How to sleep in Future::poll()?

Question

I want to sleep 1 second in poll(), but it gets stuck in Pending. From what I understand, I pass it &mut cx and it should wake up the current task after 1 second.

use std::future::Future;
use std::pin::Pin;
use std::task::{Context, Poll};
use std::time::{Duration};

struct MyDelay {}

impl Future for MyDelay {
    type Output = ();
    fn poll(self: Pin<&mut Self>, cx: &mut Context<'_>) -> Poll<Self::Output> {
        println!("poll");
        let sleep = tokio::time::sleep(Duration::from_secs(1));
        tokio::pin!(sleep);
        sleep.poll(cx)
    }
}

#[tokio::main]
async fn main() {
    let delay = MyDelay{};
    let a = delay.await;
    dbg!(a);
}

Play url: https://play.rust-lang.org/?version=stable&mode=debug&edition=2021&gist=ed6c09df100f1140ddc85b2ae600ab93

Answer 1

Each time you poll you create a new Sleep future, and it starts from scratch.

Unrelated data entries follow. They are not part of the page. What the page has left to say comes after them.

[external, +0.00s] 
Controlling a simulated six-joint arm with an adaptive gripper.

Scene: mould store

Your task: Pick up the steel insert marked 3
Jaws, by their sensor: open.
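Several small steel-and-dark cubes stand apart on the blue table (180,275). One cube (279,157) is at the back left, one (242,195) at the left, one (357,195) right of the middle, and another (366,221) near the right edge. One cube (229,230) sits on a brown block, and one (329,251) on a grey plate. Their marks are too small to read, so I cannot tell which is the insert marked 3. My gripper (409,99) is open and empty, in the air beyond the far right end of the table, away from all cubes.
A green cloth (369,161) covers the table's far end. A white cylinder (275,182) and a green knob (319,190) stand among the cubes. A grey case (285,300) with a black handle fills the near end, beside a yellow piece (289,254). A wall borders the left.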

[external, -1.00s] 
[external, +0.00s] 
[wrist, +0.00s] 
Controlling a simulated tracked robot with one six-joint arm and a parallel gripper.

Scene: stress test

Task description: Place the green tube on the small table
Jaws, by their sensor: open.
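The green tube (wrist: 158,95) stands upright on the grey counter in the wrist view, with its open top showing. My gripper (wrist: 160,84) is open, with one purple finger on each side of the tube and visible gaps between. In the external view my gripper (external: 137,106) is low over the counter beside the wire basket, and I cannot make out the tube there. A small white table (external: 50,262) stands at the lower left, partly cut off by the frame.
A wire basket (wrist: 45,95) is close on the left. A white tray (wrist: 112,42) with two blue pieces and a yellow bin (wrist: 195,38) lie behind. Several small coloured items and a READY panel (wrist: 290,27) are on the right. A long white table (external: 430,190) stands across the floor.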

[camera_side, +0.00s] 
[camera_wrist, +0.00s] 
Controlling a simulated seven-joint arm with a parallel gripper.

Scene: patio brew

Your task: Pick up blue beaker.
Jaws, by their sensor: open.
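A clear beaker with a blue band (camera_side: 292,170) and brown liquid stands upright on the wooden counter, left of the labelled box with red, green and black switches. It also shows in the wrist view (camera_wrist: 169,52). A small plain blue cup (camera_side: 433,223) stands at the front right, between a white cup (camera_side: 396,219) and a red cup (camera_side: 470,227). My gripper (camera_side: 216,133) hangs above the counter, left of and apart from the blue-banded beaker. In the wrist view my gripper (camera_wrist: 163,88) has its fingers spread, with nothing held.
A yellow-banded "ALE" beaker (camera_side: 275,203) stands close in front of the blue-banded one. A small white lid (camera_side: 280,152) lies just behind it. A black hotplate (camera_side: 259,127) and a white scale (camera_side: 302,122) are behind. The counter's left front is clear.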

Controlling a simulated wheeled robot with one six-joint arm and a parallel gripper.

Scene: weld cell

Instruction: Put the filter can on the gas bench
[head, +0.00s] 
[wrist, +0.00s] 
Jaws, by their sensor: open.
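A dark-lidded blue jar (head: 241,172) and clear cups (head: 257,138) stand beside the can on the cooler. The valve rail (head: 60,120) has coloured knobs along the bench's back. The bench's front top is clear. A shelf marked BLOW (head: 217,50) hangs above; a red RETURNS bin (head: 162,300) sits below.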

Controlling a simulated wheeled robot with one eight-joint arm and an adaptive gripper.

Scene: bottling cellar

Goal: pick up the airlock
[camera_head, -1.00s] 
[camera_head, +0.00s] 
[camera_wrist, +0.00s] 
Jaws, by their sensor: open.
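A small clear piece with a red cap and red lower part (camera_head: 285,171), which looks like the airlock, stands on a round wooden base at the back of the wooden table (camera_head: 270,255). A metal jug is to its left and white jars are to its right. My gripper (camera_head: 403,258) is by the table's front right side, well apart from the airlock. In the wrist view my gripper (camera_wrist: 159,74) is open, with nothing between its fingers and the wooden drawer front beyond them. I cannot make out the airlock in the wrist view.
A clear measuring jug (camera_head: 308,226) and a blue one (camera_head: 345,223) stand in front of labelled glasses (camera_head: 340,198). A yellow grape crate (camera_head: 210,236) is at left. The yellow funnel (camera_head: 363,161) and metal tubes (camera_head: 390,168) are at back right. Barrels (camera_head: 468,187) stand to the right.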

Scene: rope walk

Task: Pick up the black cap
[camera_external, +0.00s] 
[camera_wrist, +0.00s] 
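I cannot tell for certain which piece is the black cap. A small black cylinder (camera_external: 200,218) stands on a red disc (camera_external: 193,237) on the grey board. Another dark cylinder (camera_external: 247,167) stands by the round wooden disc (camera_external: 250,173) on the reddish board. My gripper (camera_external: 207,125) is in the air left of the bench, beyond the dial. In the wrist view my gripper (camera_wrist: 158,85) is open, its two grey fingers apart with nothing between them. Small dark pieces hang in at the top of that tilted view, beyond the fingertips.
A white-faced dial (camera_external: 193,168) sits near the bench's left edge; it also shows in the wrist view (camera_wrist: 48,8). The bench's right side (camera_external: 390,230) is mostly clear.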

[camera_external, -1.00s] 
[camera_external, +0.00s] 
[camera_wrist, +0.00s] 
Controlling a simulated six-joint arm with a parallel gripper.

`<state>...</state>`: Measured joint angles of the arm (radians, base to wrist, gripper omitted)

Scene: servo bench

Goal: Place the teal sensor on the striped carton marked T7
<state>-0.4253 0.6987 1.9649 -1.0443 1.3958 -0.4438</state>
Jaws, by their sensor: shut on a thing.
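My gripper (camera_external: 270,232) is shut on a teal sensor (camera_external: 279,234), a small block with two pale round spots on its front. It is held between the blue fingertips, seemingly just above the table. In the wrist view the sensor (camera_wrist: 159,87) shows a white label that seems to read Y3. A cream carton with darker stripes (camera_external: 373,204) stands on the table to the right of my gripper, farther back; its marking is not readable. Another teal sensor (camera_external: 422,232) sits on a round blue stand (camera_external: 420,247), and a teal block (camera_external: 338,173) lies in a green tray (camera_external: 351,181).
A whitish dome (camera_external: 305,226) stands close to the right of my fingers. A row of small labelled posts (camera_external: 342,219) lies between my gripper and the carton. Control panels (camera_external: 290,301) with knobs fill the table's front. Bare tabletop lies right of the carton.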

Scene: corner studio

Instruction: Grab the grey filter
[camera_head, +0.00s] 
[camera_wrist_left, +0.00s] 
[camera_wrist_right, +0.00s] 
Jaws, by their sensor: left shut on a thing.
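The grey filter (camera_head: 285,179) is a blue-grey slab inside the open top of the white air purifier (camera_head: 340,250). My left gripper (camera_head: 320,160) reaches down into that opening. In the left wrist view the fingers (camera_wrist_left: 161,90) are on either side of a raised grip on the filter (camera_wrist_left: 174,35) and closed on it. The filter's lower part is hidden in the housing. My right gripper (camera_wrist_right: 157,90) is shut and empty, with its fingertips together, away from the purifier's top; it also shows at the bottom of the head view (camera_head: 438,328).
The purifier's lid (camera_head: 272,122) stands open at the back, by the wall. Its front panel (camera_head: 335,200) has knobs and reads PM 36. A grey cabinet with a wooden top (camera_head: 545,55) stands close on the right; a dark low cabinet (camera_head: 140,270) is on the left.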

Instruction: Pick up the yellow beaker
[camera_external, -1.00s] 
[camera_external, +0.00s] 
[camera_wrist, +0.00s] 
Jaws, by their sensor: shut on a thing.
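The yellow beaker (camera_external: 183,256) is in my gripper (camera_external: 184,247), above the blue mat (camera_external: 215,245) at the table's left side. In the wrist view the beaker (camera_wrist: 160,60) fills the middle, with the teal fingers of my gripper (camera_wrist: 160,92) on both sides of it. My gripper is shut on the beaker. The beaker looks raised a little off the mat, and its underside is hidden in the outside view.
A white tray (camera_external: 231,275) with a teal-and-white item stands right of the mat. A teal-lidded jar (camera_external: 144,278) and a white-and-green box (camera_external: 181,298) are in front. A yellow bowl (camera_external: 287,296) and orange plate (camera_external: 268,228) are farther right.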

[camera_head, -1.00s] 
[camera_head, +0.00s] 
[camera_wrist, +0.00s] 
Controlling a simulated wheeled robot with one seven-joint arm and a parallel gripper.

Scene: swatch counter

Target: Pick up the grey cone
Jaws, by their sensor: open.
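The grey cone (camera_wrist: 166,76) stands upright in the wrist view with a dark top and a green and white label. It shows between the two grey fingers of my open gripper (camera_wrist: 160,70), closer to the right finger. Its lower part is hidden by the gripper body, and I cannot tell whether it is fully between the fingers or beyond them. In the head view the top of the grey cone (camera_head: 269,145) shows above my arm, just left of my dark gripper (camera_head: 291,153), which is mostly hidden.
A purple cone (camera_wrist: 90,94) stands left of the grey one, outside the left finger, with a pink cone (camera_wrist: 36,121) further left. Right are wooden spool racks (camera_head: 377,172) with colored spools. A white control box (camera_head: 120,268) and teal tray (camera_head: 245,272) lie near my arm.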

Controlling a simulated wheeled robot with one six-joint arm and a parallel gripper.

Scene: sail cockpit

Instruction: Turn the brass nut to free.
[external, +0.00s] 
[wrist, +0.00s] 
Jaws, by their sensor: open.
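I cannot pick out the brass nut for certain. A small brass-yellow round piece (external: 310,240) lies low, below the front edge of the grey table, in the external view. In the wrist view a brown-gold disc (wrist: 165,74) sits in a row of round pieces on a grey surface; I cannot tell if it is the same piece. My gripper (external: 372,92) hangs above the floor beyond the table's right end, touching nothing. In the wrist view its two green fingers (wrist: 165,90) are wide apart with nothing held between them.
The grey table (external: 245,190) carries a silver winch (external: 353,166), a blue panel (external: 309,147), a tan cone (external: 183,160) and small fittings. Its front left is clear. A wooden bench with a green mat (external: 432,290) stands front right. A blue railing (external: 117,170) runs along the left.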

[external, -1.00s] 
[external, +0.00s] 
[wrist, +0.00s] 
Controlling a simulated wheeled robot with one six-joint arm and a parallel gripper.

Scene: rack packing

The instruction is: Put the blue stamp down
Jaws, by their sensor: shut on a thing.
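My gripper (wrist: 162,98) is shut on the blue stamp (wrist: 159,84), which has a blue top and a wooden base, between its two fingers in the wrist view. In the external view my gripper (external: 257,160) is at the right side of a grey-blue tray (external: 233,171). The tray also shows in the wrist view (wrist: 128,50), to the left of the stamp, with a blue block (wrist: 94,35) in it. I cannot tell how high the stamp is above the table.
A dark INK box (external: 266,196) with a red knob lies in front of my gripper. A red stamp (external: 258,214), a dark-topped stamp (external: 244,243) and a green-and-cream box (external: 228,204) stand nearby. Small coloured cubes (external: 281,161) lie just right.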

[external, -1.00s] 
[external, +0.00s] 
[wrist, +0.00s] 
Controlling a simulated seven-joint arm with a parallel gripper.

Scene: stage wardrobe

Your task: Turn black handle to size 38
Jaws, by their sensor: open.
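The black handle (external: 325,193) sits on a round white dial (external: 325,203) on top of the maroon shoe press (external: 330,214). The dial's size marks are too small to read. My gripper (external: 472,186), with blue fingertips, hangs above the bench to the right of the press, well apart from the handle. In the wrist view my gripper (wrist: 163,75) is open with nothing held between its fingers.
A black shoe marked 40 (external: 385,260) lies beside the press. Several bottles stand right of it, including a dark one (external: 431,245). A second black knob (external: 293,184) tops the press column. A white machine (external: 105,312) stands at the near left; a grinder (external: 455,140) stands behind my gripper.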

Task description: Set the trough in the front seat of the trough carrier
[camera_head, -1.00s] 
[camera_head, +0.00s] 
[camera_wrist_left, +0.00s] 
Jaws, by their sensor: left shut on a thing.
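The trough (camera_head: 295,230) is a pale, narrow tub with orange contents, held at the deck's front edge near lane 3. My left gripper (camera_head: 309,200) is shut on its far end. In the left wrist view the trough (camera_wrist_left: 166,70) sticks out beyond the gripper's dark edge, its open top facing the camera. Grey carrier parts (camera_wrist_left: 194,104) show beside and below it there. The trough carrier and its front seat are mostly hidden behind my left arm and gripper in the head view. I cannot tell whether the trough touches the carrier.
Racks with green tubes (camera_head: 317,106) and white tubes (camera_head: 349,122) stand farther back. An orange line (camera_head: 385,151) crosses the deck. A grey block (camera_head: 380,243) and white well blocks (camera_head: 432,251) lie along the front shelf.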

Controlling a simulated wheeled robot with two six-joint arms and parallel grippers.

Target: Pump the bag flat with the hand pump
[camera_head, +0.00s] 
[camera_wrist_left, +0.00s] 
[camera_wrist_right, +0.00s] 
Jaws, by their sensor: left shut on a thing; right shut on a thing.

Instead, you should store the Sleep inside your future. It is easy with pin-project-lite:

pin_project_lite::pin_project! {
    struct MyDelay {
        #[pin]
        sleep: tokio::time::Sleep,
    }
}

impl MyDelay {
    fn new() -> Self {
        Self {
            sleep: tokio::time::sleep(Duration::from_secs(1)),
        }
    }
}

impl Future for MyDelay {
    type Output = ();
    fn poll(self: Pin<&mut Self>, cx: &mut Context<'_>) -> Poll<Self::Output> {
        println!("poll");
        let this = self.project();
        this.sleep.poll(cx)
    }
}

Playground.

Note that the number of times this will be polled is not guaranteed, and may not be constant.